>>13694925not him, i tried vim and imo modal editing is a big meme. a command mode for navigating and editing originally came about because the first computers were so slow and either had to slowly print out the text you wanted to look at to a printer or could only display one line and probably not even a full line and updating that display took a long time, and editing text itself took a lot of cpu cycles. it made no sense to always be in an insert mode and push the cursor character by character because even though it takes brainpower to craft a command to jump/edit exactly how you want to, it was still faster and less frustrating than waiting for the computer. vim exists merely as the obvious visual extension to these old line editor and inherits modal editing from them simply because thats how it was done in the past, not because it is considered better for modern computers. now that computers are plenty fast, i find modal editing just gets in the way and theres a reason new editors ditched modal editing. holding meta with your thumb to perform a command takes less effort than entering and exiting modal mode imo.

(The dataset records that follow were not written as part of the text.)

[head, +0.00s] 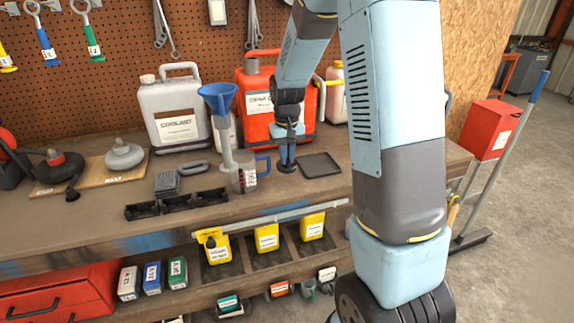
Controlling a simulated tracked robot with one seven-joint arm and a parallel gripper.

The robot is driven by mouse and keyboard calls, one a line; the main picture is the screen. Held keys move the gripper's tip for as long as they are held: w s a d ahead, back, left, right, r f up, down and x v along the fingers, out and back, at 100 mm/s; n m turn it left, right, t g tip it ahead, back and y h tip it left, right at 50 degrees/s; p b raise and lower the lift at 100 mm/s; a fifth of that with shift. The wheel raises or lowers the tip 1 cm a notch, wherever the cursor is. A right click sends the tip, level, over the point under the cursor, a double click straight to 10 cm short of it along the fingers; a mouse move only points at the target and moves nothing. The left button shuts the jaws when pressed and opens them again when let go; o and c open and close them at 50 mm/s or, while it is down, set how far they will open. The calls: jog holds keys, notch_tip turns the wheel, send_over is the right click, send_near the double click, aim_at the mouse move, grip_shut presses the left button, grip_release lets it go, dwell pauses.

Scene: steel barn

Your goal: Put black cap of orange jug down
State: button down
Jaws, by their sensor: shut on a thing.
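The orange jug (256,86) stands at the back of the workbench, partly hidden behind my arm. It has a white label. My gripper (287,158) points down in front of the jug, close to the bench top. It is shut on the black cap (286,169), which shows small and dark at the fingertips. I cannot tell whether the cap touches the bench. A flat black tray (320,164) lies on the bench just right of my gripper.
A clear measuring cup with a blue handle (247,176) and a blue funnel (217,92) stand close left of my gripper. A grey coolant jug (174,113) is at back left. Black bins (177,203) lie along the front edge. A pale jug (336,95) stands at back right.

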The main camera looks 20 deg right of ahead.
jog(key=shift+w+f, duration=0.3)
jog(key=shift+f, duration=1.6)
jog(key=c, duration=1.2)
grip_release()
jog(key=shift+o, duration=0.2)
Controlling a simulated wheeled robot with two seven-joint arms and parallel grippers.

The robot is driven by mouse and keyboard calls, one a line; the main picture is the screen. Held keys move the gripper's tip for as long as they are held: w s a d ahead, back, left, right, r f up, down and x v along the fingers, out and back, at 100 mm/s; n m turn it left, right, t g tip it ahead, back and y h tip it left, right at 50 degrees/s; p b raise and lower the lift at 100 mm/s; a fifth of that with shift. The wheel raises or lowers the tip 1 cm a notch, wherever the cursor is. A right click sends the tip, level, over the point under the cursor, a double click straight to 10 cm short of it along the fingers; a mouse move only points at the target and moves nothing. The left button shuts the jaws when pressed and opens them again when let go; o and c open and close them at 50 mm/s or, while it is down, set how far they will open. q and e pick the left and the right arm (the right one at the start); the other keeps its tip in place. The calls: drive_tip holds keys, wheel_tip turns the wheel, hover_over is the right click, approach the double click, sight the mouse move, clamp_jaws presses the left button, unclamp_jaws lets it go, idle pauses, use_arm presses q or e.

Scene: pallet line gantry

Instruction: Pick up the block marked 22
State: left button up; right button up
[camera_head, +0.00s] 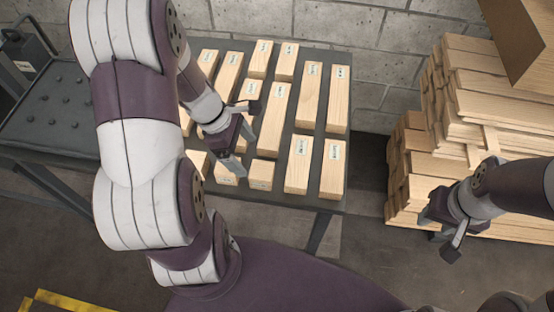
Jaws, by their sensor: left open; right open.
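Several pale wooden blocks of differing length lie in rows on a dark table, each with a small white label. The printing is too small to read, so I cannot tell which block is marked 22. A long block (309,95) and another long block (338,105) lie at the right side, with a front block (297,178) and a front right block (331,180) nearer me. My left gripper (243,140) is open and empty over the left-middle blocks, hiding parts of some. My right gripper (438,236) is open and empty, right of the table and away from the blocks.
The dark table (270,197) has a narrow bare front edge. A tall stack of wooden planks (480,100) stands at the right behind my right gripper. A grey studded surface (50,105) is at the left. A block wall (345,25) closes the back.

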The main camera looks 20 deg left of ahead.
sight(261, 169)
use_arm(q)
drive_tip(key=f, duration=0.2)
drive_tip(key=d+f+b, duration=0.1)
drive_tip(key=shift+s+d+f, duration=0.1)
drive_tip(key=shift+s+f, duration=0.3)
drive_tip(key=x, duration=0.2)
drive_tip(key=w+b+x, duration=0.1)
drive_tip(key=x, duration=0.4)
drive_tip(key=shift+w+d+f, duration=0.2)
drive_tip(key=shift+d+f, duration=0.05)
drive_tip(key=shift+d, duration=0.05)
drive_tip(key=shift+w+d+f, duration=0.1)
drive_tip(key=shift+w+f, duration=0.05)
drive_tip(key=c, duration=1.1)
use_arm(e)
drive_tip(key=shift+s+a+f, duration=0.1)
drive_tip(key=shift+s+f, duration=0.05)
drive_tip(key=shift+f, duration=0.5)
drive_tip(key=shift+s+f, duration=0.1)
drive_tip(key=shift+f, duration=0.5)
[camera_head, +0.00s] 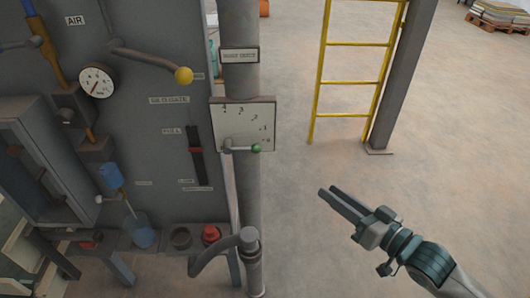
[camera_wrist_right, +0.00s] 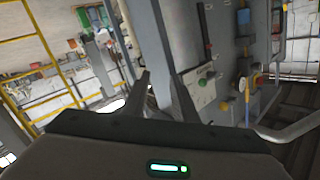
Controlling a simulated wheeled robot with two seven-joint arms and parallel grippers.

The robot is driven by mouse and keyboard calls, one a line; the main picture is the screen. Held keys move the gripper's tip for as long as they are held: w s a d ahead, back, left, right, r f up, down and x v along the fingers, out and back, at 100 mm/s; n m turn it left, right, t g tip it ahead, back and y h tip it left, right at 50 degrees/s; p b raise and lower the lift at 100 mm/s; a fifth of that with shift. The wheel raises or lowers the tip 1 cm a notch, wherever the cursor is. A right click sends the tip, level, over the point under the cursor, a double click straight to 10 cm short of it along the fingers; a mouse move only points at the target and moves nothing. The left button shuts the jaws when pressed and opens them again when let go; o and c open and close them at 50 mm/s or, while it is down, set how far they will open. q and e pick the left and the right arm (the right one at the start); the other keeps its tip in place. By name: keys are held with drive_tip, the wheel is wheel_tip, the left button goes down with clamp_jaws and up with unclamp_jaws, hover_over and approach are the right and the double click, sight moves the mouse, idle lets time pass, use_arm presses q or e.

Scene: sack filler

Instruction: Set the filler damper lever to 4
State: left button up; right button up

and thats just the default keyboard schemes. if you think i'm wrong and think modal editing really is the shit (its not, you're wrong), you can download evil-mode or some other option that makes emacs modal.
and now since emacs can do both keyboard schemes with relatively little effort on the user's end, all thats left to look at is the numerous ways in which emacs is technically superior to vim, of which of course being fully programmable and reprogrammable on the fly in lisp is the most important (a fact which vimcels have conceeded with the advent of nu-vim or whatever its called), followed by the fact that emacs fills a role bigger than just vim to produce a workflow that really is meant to replace the entire unix workflow.
anyways thats already 1800 characters, i should probably pinch off my stream of computer autism there.